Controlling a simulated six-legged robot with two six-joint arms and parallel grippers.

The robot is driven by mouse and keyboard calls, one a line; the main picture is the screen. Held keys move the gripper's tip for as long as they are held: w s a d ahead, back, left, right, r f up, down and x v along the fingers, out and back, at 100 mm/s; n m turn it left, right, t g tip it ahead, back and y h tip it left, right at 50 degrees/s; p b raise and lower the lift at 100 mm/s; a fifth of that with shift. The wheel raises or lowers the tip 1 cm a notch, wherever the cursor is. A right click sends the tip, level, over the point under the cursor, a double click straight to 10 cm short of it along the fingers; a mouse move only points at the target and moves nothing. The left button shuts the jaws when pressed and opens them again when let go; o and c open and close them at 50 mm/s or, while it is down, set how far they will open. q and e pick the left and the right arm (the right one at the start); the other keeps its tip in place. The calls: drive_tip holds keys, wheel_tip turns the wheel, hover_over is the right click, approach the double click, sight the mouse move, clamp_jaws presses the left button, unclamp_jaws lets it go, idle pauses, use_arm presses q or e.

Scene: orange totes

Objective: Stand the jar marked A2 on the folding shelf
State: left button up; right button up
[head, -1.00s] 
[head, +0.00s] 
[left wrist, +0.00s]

□ □ □

Write every line of the material above again, exactly.

Controlling a simulated six-legged robot with two six-joint arms and parallel grippers.

The robot is driven by mouse and keyboard calls, one a line; the main picture is the screen. Held keys move the gripper's tip for as long as they are held: w s a d ahead, back, left, right, r f up, down and x v along the fingers, out and back, at 100 mm/s; n m turn it left, right, t g tip it ahead, back and y h tip it left, right at 50 degrees/s; p b raise and lower the lift at 100 mm/s; a fifth of that with shift. The wheel raises or lowers the tip 1 cm a notch, wherever the cursor is. A right click sends the tip, level, over the point under the cursor, a double click straight to 10 cm short of it along the fingers; a mouse move only points at the target and moves nothing. The left button shuts the jaws when pressed and opens them again when let go; o and c open and close them at 50 mm/s or, while it is down, set how far they will open. q and e pick the left and the right arm (the right one at the start); the other keeps its tip in place. The calls: drive_tip holds keys, wheel_tip turns the wheel, hover_over is the right click, approach the double click, sight the mouse move, clamp_jaws presses the left button, unclamp_jaws lets it go, idle pauses, use_arm presses q or e.

Scene: orange totes

Objective: Stand the jar marked A2 on the folding shelf
State: left button up; right button up
[head, -1.00s] 
[head, +0.00s] 
[left wrist, +0.00s]

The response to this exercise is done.